You can also configure the allowed domains that requests out of the Enclave should be allowed to with --egress-destinations. The list will be enforced in both the data plane and the control plane, requests to domains that are not explicity allowed will fail during the DNS lookup. You can specify exact domains or wildcards to allow all subdomains, for example enclave.evervault.com or *.evervault.com. The default behaviour is to allow requests to any domain but we recommend restricting them in production environments.

Authentication

Enclaves expect an Evervault API key in the api-key request header by default. This can be disabled if you wish to implement your own form of authentication to the Enclave. This can be useful if your Enclave is exposed directly to your End-Users.

Healthchecks

By default, Enclaves will perform a shallow healthcheck. The communication between the host instance and the Enclave will be tested, and the in Enclave environment will be validated to ensure that the Enclave initialization completed successfully.

This healthcheck can be extended to include a GET to the service running in the Enclave. Every second, the Evervault-Healthcheck-Agent will send a GET request to your process. Your process will be regarded as healthy if it responds with a successful status code (i.e. 2XX).

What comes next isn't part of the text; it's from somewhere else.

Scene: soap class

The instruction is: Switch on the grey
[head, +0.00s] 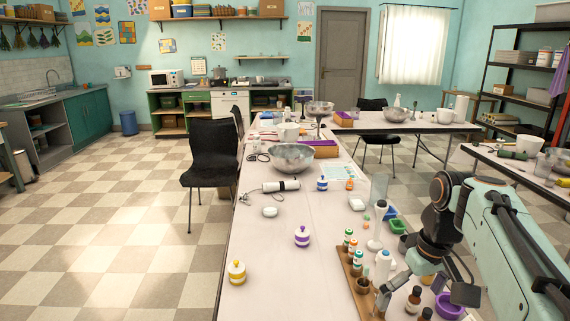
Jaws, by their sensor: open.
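The task names only "the grey", and I cannot tell for certain which thing that is. A hand blender (281,186) with a pale body and a dark, metallic end lies on the long white table (262,235), left of its middle. A grey metal bowl (292,158) stands behind it. No switch or button can be made out at this size. My gripper (388,290) is low at the table's near right, open, beside the wooden bottle rack and well away from the blender. Its fingers are small and partly hidden among the bottles.
Jars with yellow (236,272), purple (302,237) and blue (322,184) bands stand on the table. A wooden rack (366,306) with small bottles, brown bottles (413,300) and a purple bowl (449,306) crowd the near right. The table's left middle is mostly clear. A black chair (210,150) stands left.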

You can configure your Enclave to perform healthchecks on a dedicated port using the healthcheck section of the enclave.toml as shown in the toml reference below. This is particularly useful for Enclaves which are performing their own TLS Termination.


Enclave.toml

Enclaves allows configuration to be embedded within the source code, so it is easily attestable and can't be tampered with. Simply include a enclave.toml file in the root of your repository and Evervault will automatically include it at build time.

The enclave.toml can be used to configure rules such as network egress and debug mode. It also includes dynamic attestation measures so each time your Enclave is built, the PCR measures can be verified by comparing the result of the attestation with the measures included in Evervault's TLS attestation.